### EXERCISE REQUIREMENTS:
Write out the records beneath this line exactly as they appear, minus any images.

### Rows from a robot dataset:
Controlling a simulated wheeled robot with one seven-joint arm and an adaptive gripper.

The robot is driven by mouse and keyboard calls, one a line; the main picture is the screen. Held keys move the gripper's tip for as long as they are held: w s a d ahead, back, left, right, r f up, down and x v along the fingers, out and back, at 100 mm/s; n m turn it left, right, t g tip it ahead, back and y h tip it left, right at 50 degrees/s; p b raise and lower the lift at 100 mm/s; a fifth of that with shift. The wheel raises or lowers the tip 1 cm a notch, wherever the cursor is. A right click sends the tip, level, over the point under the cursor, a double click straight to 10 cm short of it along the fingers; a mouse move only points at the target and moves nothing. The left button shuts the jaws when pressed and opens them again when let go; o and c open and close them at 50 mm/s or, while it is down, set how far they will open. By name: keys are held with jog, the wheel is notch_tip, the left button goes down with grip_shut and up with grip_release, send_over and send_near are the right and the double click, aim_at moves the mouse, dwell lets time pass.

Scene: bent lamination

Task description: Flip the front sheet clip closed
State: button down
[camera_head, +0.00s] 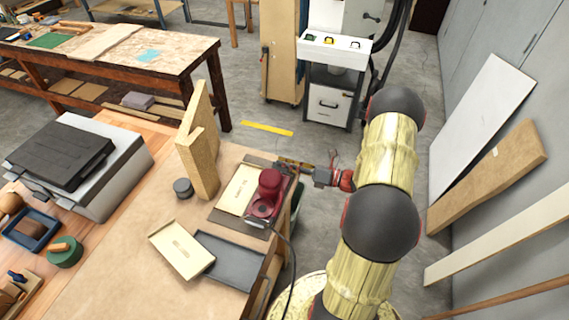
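A dark red power sander (269,184) stands on a dark board at the right end of the workbench, with a cable running down from it. Its front sheet clip is too small to make out, so I cannot tell whether it is open or closed. My gripper (308,165) is just right of the sander, near the bench's right edge, at the end of my wood-patterned arm with black joints. Its fingers are small and partly merge with the sander's surroundings. I cannot tell whether they touch the sander or how far apart they are.
A pale labelled sheet (239,188) lies left of the sander. A pale wooden tray (181,250) and a dark grey tray (231,258) lie in front. An upright wooden angle piece (200,150) and a small grey round container (183,188) stand further left. Boards lean on the right wall.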

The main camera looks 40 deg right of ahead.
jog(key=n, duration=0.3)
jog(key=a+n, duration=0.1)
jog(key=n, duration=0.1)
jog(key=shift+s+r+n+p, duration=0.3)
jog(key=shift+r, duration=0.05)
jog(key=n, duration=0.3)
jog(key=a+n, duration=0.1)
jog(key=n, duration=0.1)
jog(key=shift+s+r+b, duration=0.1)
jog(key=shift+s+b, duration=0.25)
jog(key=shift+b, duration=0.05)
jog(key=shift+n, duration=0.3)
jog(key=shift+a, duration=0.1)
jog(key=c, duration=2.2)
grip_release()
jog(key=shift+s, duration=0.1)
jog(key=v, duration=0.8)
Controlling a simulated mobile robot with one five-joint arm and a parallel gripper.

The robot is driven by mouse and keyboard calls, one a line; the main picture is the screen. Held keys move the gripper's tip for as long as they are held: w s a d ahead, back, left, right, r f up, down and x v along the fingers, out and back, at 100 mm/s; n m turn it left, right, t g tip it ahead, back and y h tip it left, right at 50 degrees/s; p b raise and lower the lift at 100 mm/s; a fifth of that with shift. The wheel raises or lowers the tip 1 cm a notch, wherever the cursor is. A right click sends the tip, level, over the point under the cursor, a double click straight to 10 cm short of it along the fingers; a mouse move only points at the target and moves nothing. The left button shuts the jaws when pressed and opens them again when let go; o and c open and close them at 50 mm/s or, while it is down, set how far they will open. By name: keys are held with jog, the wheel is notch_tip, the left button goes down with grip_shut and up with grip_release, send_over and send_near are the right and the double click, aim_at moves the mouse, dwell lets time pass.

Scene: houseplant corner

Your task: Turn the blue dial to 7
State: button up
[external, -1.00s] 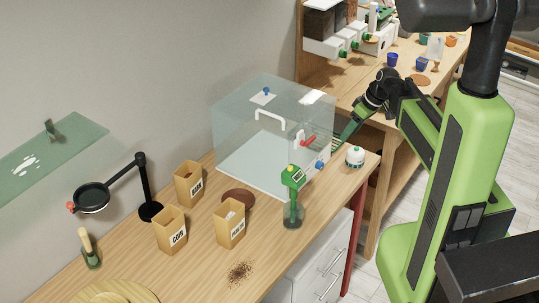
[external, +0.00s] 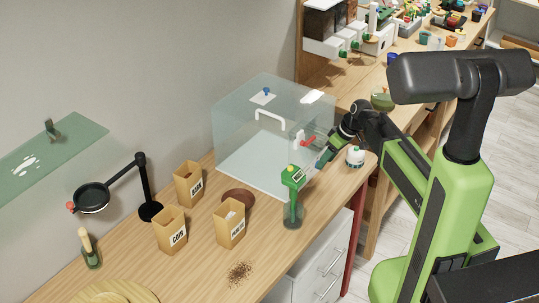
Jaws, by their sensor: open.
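The clear box (external: 240,135) stands on the wooden bench, with a white handle and a red lever (external: 308,141) at its right-hand face. The blue dial low on that face is hidden now behind my gripper and cannot be made out. My gripper (external: 320,162) is open, close to that face, below and right of the red lever. Whether it touches the dial cannot be told. A small blue knob (external: 267,91) sits on a white plate on top of the box.
A green-topped sprayer (external: 293,190) stands just left of and below my gripper. A white round pot (external: 355,156) stands close on its right, near the bench edge. Seed boxes (external: 230,222) stand further left. The front of the bench holds spilled soil (external: 239,272).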

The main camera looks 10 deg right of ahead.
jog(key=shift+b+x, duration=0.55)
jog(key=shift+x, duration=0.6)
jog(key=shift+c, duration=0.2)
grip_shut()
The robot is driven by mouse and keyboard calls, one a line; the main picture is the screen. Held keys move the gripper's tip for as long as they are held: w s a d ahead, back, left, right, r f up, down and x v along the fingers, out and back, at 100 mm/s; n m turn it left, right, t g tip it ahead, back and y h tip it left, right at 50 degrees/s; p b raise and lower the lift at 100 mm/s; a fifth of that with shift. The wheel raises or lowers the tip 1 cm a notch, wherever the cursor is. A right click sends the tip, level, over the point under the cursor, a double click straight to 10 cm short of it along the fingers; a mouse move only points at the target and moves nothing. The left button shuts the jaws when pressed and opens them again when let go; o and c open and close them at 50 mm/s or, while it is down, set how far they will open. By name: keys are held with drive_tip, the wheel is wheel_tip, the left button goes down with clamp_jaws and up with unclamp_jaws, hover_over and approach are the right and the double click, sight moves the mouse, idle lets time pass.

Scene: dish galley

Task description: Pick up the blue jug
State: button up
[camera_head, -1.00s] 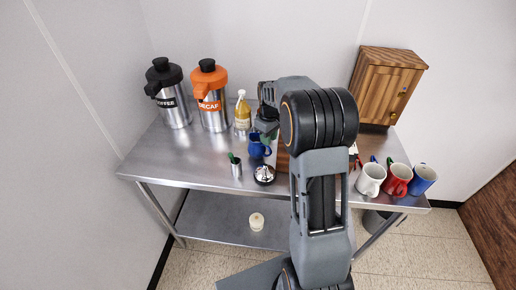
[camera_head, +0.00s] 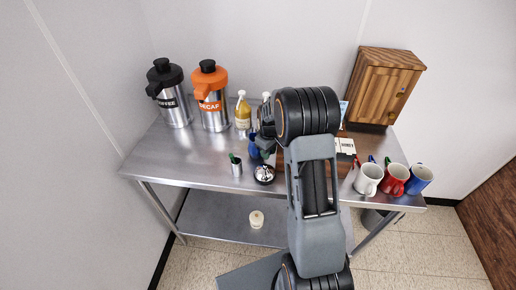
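The blue jug (camera_head: 253,149) stands on the steel table, left of my arm. Only part of it shows; my wrist and gripper cover its right side. My gripper (camera_head: 264,145) is at the jug, low beside or around its upper part. The fingers are small and mostly hidden behind my arm, so I cannot tell whether they touch the jug or are closed.
Left of the jug are a coffee urn (camera_head: 171,95), an orange-topped decaf urn (camera_head: 211,98) and a yellow bottle (camera_head: 242,112). In front are a steel cup (camera_head: 236,168) and a silver bell (camera_head: 264,174). Mugs (camera_head: 369,179) and a wooden cabinet (camera_head: 379,88) are at right.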

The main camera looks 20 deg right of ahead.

### RESPONSE TO THE TASK:
Controlling a simulated wheeled robot with one seven-joint arm and an adaptive gripper.

The robot is driven by mouse and keyboard calls, one a line; the main picture is the screen. Held keys move the gripper's tip for as long as they are held: w s a d ahead, back, left, right, r f up, down and x v along the fingers, out and back, at 100 mm/s; n m turn it left, right, t g tip it ahead, back and y h tip it left, right at 50 degrees/s; p b raise and lower the lift at 100 mm/s; a fifth of that with shift. The wheel raises or lowers the tip 1 cm a notch, wherever the cursor is. A right click sends the tip, level, over the point under the cursor, a double click straight to 10 cm short of it along the fingers; a mouse move only points at the target and moves nothing. The left button shuts the jaws when pressed and opens them again when let go; o and c open and close them at 50 mm/s or, while it is down, set how far they will open. By name: keys are held with jog, the wheel is notch_tip, the left button goes down with grip_shut and up with grip_release, send_over and send_near are the right and the double click, aim_at moves the mouse, dwell lets time pass.

Scene: bent lamination

Task description: Flip the front sheet clip closed
State: button down
[camera_head, +0.00s] 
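A dark red power sander (269,184) stands on a dark board at the right end of the workbench, with a cable running down from it. Its front sheet clip is too small to make out, so I cannot tell whether it is open or closed. My gripper (308,165) is just right of the sander, near the bench's right edge, at the end of my wood-patterned arm with black joints. Its fingers are small and partly merge with the sander's surroundings. I cannot tell whether they touch the sander or how far apart they are.
A pale labelled sheet (239,188) lies left of the sander. A pale wooden tray (181,250) and a dark grey tray (231,258) lie in front. An upright wooden angle piece (200,150) and a small grey round container (183,188) stand further left. Boards lean on the right wall.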

The main camera looks 40 deg right of ahead.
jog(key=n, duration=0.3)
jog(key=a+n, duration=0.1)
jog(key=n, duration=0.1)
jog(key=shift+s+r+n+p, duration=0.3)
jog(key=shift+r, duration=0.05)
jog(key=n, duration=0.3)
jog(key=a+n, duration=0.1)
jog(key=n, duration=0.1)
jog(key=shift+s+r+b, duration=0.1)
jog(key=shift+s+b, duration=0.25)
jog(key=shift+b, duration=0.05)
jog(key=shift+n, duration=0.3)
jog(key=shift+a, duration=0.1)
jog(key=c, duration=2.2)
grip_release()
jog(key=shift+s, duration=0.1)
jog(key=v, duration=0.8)
Controlling a simulated mobile robot with one five-joint arm and a parallel gripper.

The robot is driven by mouse and keyboard calls, one a line; the main picture is the screen. Held keys move the gripper's tip for as long as they are held: w s a d ahead, back, left, right, r f up, down and x v along the fingers, out and back, at 100 mm/s; n m turn it left, right, t g tip it ahead, back and y h tip it left, right at 50 degrees/s; p b raise and lower the lift at 100 mm/s; a fifth of that with shift. The wheel raises or lowers the tip 1 cm a notch, wherever the cursor is. A right click sends the tip, level, over the point under the cursor, a double click straight to 10 cm short of it along the fingers; a mouse move only points at the target and moves nothing. The left button shuts the jaws when pressed and opens them again when let go; o and c open and close them at 50 mm/s or, while it is down, set how far they will open. By name: keys are held with jog, the wheel is notch_tip, the left button goes down with grip_shut and up with grip_release, send_over and send_near are the right and the double click, aim_at moves the mouse, dwell lets time pass.

Scene: houseplant corner

Your task: Turn the blue dial to 7
State: button up
[external, -1.00s] 
[external, +0.00s] 
Jaws, by their sensor: open.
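The clear box (external: 240,135) stands on the wooden bench, with a white handle and a red lever (external: 308,141) at its right-hand face. The blue dial low on that face is hidden now behind my gripper and cannot be made out. My gripper (external: 320,162) is open, close to that face, below and right of the red lever. Whether it touches the dial cannot be told. A small blue knob (external: 267,91) sits on a white plate on top of the box.
A green-topped sprayer (external: 293,190) stands just left of and below my gripper. A white round pot (external: 355,156) stands close on its right, near the bench edge. Seed boxes (external: 230,222) stand further left. The front of the bench holds spilled soil (external: 239,272).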

The main camera looks 10 deg right of ahead.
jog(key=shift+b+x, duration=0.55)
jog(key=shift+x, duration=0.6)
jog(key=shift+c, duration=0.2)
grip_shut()
The robot is driven by mouse and keyboard calls, one a line; the main picture is the screen. Held keys move the gripper's tip for as long as they are held: w s a d ahead, back, left, right, r f up, down and x v along the fingers, out and back, at 100 mm/s; n m turn it left, right, t g tip it ahead, back and y h tip it left, right at 50 degrees/s; p b raise and lower the lift at 100 mm/s; a fifth of that with shift. The wheel raises or lowers the tip 1 cm a notch, wherever the cursor is. A right click sends the tip, level, over the point under the cursor, a double click straight to 10 cm short of it along the fingers; a mouse move only points at the target and moves nothing. The left button shuts the jaws when pressed and opens them again when let go; o and c open and close them at 50 mm/s or, while it is down, set how far they will open. By name: keys are held with drive_tip, the wheel is wheel_tip, the left button goes down with clamp_jaws and up with unclamp_jaws, hover_over and approach are the right and the double click, sight moves the mouse, idle lets time pass.

Scene: dish galley

Task description: Pick up the blue jug
State: button up
[camera_head, -1.00s] 
[camera_head, +0.00s] 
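The blue jug (camera_head: 253,149) stands on the steel table, left of my arm. Only part of it shows; my wrist and gripper cover its right side. My gripper (camera_head: 264,145) is at the jug, low beside or around its upper part. The fingers are small and mostly hidden behind my arm, so I cannot tell whether they touch the jug or are closed.
Left of the jug are a coffee urn (camera_head: 171,95), an orange-topped decaf urn (camera_head: 211,98) and a yellow bottle (camera_head: 242,112). In front are a steel cup (camera_head: 236,168) and a silver bell (camera_head: 264,174). Mugs (camera_head: 369,179) and a wooden cabinet (camera_head: 379,88) are at right.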

The main camera looks 20 deg right of ahead.

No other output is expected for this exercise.